Schiele had once said: “Painting is not enough for me, I know that one can create qualities with colors;” with the minimal amount of coloring that Şerif uses, this theory gains accuracy and the figures vividness.  Though the colors the artist uses are not very pronounced in the general sense, in certain paintings, colors such as red, blue and yellowish green are apparent.  His fictitious characters create a contrast with the worldly and realistic figures of Mustafa Karasu.

Although the two brothers’ paintings take part in the modern flux, they are still closely related to the medieval art.  It is interesting how, considering that they have grown together and that they were educated together, their approach to life and painting are different.

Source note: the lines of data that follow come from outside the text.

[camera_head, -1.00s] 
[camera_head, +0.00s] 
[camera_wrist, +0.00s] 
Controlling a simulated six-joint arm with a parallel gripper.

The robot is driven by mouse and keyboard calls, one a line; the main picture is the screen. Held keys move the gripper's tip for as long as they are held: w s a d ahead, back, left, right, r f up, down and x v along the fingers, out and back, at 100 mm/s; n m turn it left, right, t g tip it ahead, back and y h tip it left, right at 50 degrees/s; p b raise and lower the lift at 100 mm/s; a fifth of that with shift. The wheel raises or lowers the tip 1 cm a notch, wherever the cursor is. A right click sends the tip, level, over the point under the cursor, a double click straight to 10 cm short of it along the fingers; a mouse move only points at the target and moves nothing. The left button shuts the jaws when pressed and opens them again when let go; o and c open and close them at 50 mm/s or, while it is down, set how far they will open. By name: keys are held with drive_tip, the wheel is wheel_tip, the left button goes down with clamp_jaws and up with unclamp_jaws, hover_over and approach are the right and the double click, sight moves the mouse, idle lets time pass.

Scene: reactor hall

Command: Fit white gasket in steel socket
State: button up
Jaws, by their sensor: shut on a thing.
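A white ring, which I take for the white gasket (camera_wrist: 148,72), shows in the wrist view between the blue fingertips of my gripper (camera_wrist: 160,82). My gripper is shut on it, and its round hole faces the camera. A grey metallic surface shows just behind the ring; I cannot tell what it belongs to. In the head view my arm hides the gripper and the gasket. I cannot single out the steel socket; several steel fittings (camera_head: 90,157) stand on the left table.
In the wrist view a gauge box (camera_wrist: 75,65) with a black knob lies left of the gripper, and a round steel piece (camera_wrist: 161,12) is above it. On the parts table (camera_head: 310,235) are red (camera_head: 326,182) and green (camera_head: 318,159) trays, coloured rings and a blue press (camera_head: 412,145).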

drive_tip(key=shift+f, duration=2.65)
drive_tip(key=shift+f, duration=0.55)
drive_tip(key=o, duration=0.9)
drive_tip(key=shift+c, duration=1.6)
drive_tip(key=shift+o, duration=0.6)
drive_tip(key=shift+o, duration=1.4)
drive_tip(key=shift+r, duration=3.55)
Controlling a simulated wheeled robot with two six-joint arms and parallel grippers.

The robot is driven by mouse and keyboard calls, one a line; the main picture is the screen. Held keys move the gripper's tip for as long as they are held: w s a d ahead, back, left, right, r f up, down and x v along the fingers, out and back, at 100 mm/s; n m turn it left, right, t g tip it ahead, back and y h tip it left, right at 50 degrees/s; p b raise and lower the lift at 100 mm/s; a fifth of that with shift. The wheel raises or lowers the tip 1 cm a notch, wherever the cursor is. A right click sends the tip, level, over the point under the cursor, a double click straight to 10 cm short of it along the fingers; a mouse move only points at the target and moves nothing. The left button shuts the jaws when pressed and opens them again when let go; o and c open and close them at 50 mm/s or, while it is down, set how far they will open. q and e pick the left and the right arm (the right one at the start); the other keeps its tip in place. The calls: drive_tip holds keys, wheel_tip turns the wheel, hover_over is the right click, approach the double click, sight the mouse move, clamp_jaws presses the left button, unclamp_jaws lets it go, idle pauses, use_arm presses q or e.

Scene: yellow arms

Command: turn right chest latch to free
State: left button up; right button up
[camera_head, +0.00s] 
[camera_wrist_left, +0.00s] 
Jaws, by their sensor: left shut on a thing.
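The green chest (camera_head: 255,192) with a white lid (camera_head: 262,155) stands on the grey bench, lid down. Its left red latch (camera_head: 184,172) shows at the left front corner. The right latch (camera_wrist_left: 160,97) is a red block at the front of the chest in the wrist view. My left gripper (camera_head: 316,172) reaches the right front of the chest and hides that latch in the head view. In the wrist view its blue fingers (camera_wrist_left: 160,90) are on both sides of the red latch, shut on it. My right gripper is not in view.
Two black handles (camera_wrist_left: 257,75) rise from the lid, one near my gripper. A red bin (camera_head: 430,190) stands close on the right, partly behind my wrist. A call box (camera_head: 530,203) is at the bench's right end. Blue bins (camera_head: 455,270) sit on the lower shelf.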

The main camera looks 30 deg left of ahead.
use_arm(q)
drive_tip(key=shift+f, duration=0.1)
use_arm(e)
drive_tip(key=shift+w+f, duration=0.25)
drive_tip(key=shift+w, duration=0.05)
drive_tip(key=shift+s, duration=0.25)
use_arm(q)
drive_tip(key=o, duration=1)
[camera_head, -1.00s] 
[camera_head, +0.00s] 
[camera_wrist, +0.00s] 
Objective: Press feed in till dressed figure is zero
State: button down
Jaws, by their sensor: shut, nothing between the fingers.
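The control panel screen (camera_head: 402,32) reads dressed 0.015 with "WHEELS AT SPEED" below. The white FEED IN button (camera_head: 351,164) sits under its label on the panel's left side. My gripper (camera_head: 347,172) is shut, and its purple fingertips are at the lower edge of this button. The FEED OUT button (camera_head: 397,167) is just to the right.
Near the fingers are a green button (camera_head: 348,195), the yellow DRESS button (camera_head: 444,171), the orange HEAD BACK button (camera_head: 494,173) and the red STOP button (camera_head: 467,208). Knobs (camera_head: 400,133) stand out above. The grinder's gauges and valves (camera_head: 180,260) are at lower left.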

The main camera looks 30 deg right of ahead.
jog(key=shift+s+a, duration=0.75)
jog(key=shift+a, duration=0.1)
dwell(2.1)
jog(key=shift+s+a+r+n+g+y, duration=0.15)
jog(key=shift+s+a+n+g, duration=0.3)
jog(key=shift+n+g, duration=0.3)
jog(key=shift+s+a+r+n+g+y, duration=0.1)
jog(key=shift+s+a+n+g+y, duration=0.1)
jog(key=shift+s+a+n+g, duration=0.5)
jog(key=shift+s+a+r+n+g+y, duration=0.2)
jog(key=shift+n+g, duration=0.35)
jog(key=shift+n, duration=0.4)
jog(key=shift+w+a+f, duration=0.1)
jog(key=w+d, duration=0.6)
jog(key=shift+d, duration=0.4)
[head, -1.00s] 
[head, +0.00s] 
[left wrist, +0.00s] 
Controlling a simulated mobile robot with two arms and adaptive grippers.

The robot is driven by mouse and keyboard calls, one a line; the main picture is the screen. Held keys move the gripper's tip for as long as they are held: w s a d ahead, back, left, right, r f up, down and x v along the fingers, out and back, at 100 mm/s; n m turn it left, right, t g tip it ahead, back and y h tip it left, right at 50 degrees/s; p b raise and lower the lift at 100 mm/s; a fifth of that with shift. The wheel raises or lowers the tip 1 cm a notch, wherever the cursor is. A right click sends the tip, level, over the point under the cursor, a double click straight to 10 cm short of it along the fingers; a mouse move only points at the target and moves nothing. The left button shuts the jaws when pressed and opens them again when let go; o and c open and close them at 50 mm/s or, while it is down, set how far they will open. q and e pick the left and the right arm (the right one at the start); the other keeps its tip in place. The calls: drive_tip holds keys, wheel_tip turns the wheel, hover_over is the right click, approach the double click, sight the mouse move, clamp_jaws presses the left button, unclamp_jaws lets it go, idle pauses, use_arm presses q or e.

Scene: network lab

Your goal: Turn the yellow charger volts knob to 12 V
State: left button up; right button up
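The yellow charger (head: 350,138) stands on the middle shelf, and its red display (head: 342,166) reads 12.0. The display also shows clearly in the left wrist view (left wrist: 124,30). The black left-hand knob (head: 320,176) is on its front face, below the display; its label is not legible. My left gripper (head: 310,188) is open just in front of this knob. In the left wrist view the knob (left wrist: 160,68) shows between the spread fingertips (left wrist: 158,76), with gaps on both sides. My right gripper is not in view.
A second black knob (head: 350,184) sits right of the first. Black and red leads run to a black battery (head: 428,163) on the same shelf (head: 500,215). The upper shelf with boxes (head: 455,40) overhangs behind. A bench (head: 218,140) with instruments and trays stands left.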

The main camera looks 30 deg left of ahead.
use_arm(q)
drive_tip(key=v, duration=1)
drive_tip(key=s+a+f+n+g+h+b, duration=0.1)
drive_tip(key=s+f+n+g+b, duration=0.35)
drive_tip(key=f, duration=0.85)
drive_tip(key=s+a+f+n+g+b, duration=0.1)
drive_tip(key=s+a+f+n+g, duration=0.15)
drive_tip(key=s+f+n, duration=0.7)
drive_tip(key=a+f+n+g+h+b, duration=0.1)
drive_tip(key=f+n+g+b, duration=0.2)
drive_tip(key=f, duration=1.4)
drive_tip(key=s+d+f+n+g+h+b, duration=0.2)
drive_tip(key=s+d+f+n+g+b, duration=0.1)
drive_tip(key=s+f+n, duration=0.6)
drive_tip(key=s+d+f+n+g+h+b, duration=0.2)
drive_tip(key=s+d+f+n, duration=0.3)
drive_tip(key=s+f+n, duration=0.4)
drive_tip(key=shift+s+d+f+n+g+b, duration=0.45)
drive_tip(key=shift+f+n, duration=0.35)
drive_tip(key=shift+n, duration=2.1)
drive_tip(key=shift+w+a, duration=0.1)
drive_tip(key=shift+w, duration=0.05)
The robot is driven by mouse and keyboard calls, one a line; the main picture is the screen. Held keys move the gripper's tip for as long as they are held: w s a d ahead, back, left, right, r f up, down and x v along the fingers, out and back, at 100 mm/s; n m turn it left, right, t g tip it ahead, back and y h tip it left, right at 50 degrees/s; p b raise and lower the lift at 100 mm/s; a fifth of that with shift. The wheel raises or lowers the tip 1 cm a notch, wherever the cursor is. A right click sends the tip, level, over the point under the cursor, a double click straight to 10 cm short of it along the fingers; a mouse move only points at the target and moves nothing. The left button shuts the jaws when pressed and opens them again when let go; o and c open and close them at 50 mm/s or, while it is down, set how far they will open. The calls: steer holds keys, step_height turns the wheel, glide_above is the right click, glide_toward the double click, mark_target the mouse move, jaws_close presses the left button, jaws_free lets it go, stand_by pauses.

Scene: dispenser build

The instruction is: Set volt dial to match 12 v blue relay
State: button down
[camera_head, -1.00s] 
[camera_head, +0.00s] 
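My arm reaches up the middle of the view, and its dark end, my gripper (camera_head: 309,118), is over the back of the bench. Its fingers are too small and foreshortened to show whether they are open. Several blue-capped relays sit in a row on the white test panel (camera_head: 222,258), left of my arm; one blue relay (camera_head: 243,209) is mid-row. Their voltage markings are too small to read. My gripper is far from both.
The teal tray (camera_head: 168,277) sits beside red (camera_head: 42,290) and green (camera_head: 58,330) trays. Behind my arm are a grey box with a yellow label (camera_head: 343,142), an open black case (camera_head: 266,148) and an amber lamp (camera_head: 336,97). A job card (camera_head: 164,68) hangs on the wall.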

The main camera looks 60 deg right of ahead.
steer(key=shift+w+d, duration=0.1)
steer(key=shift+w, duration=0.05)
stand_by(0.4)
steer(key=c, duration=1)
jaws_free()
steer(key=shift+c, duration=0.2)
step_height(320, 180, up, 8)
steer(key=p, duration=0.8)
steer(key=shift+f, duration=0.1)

The words of the 16th Century thinker Monataigne: “My business and art are my life and I am the subject matter of my own book”, seem to express what Mustafa and Şerif feel vis-à-vis their paintings.  According to Mustafa, there exists a parallelism with their lives and their paintings.  The departure point for their painting  themes seems to be closely related o how and what they perceive in the mirror as they look at their own reflections.  The investigations as to the human nature, are depicted with an expressionist approach and with their inner consciousness as their point of departure.  Their adventure initiated in the form of lines, turns into a visualisation of their memory documented with concepts.  In other words, even though they may have different approaches or techniques in their paintings, these differences form an integrity with their contradictory and complimentary natures.